We never see that daughter, who cannot forgive Frankie for something (we never learn what) that he did years earlier. He’s haunted by guilt over that failed relationship, which may be part of the reason why he’s overprotective of his fighters, who he hates to see hurt. His paternalism drives away the fighter he’s grooming at the beginning of the movie, but it’s just fine by Maggie, who needs a father as much as Frankie needs a daughter.

Those neatly matching needs feel a bit formulaic at first, but once the two engage with each other, everything – and everyone – else fades into the background. “I got nobody but you, Frankie,” Maggie tells him on their way home from a visit to her unfeeling family. From then on we generally see them alone, as even the once-bustling Hit Pit turns into a backdrop for the story of a surrogate father and daughter and the life-altering decision he has to make about how best to help her.

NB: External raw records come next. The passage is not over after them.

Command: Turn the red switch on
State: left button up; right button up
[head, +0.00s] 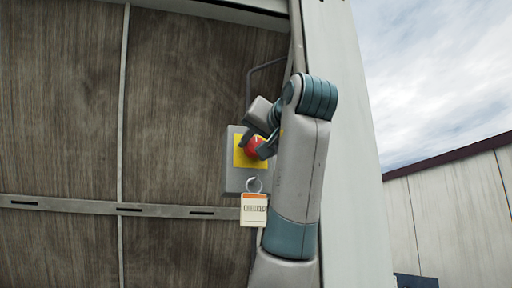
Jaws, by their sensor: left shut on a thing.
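The red switch (253,147) is a round red knob on a yellow plate (240,158), fixed to a grey box (232,178) on the wall. My left gripper (256,144) is at the knob, with its fingers around it, shut on it. The gripper and wrist come from the upper right and hide part of the knob and box. Whether the knob is turned on cannot be told. My right gripper is not in view.
A tag (254,212) hangs from a ring below the box. A grey conduit (257,70) rises above the box. A dark wood-look wall (60,120) with a slotted metal rail (70,205) is on the left, and a pale upright panel (350,140) stands on the right.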

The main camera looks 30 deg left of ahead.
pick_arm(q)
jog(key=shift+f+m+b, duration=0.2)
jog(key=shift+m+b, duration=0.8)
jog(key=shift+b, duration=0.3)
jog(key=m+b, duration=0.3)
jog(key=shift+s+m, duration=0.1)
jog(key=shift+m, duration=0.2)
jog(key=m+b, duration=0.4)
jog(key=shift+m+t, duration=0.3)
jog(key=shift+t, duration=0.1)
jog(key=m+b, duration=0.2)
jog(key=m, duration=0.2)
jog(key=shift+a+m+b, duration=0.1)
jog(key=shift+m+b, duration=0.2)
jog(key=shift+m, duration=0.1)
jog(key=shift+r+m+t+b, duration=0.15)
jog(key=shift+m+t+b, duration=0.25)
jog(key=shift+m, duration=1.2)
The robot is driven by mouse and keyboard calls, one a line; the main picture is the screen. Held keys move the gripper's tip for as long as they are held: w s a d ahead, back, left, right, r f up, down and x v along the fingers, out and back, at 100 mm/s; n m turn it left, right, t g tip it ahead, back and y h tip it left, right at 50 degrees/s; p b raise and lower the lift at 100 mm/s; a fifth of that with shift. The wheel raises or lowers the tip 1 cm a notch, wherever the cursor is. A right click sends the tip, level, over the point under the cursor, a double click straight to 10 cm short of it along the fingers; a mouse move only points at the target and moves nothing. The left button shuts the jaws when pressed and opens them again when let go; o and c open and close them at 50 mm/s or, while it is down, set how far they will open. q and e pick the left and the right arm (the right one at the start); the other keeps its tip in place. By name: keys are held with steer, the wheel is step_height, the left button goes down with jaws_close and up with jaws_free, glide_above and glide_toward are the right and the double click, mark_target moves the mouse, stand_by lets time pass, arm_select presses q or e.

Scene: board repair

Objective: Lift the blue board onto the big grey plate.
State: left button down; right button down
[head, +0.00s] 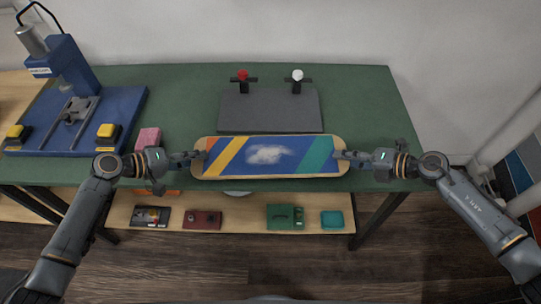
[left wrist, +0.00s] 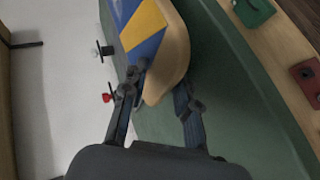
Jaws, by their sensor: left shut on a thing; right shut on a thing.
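The blue board (head: 265,156) is a long deck with rounded wooden ends, orange, yellow and teal stripes and a white cloud shape. It lies across the picture in the head view, in front of the big grey plate (head: 268,110). My left gripper (head: 198,158) is shut on the board's left end; the left wrist view also shows the board (left wrist: 150,30) between its fingers (left wrist: 160,95). My right gripper (head: 345,156) is shut on the board's right end. I cannot tell how high the board is above the table.
The green table (head: 365,95) has free room right of the plate. Red-knobbed (head: 243,76) and white-knobbed (head: 297,76) clamps stand at the plate's back edge. A blue press (head: 70,75) and a pink block (head: 148,138) are at left. A lower shelf (head: 240,212) holds several items.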

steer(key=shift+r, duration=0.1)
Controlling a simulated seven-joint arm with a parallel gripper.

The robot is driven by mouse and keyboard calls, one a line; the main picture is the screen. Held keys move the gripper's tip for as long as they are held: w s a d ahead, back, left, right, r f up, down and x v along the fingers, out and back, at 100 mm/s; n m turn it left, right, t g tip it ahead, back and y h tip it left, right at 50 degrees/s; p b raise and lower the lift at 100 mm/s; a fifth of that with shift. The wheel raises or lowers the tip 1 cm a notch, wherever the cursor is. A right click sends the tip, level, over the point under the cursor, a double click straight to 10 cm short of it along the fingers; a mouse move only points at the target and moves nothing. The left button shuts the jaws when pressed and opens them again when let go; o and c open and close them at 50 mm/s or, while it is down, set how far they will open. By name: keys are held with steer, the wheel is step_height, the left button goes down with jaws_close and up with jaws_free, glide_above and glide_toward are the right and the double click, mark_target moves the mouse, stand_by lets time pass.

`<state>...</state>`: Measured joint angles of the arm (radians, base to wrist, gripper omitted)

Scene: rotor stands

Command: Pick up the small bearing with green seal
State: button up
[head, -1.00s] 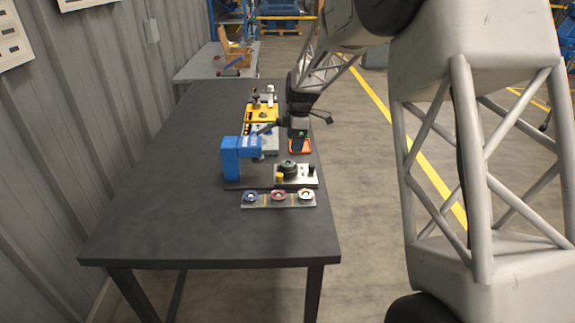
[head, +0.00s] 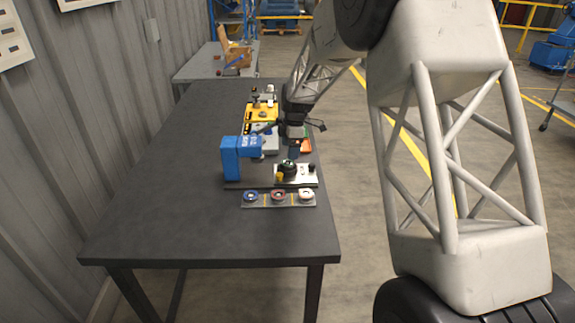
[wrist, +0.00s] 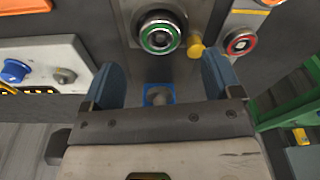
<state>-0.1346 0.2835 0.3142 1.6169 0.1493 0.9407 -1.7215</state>
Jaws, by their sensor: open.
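The bearing with the green seal (wrist: 160,36) shows in the wrist view at the top middle, a green ring around a metal centre. It sits on a grey metal stand. In the head view, the silver stand plate (head: 308,173) carries a dark round part with a little green; detail there is too small to tell. My gripper (wrist: 162,80) is open, with its two blue fingers apart and nothing between them. The bearing is beyond the fingertips in the wrist view. In the head view, my gripper (head: 294,148) is just behind the stand, its tips partly hard to make out.
A yellow knob (wrist: 196,47) and a red-ringed round part (wrist: 240,42) are beside the bearing. A rack (head: 264,204) with blue, red and whitish rings lies in front of the stand. A blue upright tool (head: 231,160) stands left. The table's front left is clear.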

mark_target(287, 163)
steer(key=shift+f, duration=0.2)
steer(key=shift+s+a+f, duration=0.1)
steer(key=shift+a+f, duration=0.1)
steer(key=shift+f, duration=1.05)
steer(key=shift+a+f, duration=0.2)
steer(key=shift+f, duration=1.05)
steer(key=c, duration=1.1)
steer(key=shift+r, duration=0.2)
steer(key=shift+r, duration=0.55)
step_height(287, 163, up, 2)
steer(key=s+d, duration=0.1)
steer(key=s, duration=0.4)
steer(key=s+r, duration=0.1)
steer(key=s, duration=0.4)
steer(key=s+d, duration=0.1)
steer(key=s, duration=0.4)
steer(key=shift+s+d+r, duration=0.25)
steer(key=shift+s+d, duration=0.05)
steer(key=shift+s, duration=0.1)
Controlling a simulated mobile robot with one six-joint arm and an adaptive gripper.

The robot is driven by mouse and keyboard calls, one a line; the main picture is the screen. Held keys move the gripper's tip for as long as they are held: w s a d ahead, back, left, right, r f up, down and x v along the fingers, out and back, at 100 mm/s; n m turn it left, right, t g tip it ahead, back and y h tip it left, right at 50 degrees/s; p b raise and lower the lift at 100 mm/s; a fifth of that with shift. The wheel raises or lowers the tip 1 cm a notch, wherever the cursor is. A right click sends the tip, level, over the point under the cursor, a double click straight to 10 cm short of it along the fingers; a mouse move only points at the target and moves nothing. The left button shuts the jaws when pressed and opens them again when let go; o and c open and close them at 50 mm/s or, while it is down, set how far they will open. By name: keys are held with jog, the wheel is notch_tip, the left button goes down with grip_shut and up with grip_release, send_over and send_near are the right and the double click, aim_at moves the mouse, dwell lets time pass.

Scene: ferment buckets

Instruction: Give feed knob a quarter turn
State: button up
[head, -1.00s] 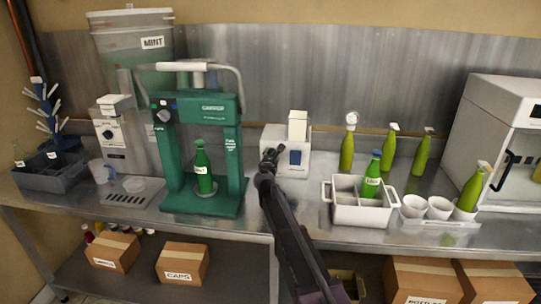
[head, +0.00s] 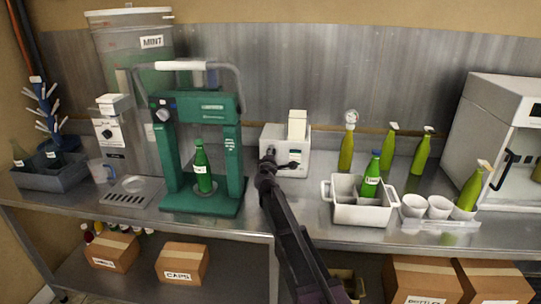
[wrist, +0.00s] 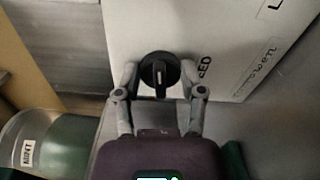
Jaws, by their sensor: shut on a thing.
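The feed knob (wrist: 159,74) is a round black knob with a pale pointer line, on the face of a white machine (wrist: 205,35). In the wrist view the line runs nearly up and down in the picture. Part of a printed label ending in "ED" shows to its right. My gripper (wrist: 159,80) has one finger on each side of the knob and is shut on it. In the head view the white machine (head: 300,137) stands on the bench, and my gripper (head: 267,160) is at its left front, hiding the knob.
A green press (head: 238,110) with a green bottle (head: 202,168) in it stands to the left. To the right are a white divided crate (head: 360,212) with a bottle, several white cups (head: 439,207) and several green bottles (head: 391,150). Cardboard boxes (head: 182,264) sit below the bench.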

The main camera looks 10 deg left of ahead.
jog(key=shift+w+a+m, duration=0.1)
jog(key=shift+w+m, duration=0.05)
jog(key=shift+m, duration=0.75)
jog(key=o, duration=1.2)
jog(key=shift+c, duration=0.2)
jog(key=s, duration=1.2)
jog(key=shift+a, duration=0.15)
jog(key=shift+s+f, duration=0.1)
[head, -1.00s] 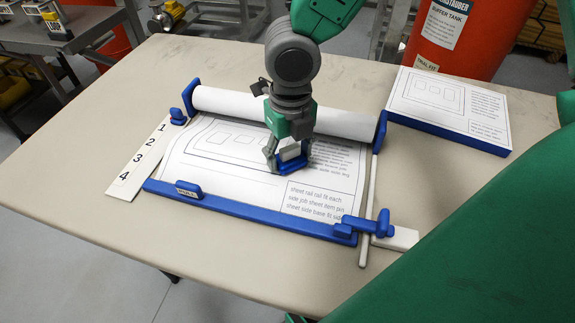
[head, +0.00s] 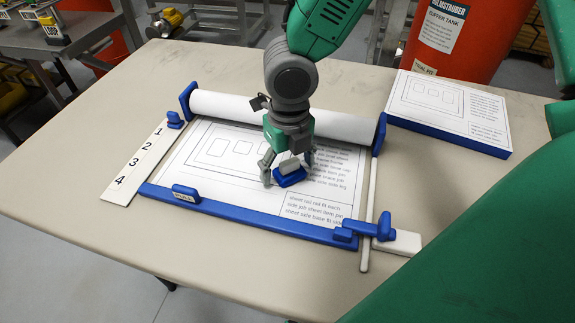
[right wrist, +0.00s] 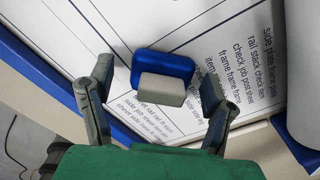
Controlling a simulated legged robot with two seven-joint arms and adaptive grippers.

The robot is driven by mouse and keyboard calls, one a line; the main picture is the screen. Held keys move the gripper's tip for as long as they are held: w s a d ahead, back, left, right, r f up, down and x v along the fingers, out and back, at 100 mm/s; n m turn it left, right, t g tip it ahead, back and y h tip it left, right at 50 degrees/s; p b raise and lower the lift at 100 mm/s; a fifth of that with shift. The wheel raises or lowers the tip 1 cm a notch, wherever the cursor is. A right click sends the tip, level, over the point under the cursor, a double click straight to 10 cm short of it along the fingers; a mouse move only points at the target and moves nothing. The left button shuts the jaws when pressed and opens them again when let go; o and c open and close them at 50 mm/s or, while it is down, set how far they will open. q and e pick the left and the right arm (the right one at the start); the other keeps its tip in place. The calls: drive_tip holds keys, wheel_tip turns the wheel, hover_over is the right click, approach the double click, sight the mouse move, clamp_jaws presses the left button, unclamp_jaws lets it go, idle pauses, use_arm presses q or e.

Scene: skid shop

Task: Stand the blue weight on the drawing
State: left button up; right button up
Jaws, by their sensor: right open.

There’s an anachronistic feel to Million Dollar Baby, which Eastwood told Film Comment he shot to look as if “it could have taken place in the Thirties or Forties, and it’s only the cars or what’s on the radio that tells you you’re in one time and not another.” Part of the old-fashioned feel comes from its contrasty, shadow-drenched noir look. But part comes from Eastwood himself. With his lined but still chiseled face, lanky body, skeptical squint, and laconic self-confidence, he evokes the stars of his youth, particularly Jimmy Stewart and Gary Cooper.

Here as in his other movies of the past decade or so, Eastwood the actor makes no effort to mask his age. Frankie peers over half-glasses to read the Yeats he loves and rises painfully from his knees after prayer, and when Maggie leaps into his arms in glee he complains about his back. But these things don’t look like weakness in Eastwood. They’re just another indication of his artist’s eye for detail and his sympathy for human frailty, which seem to be deepening as he ages.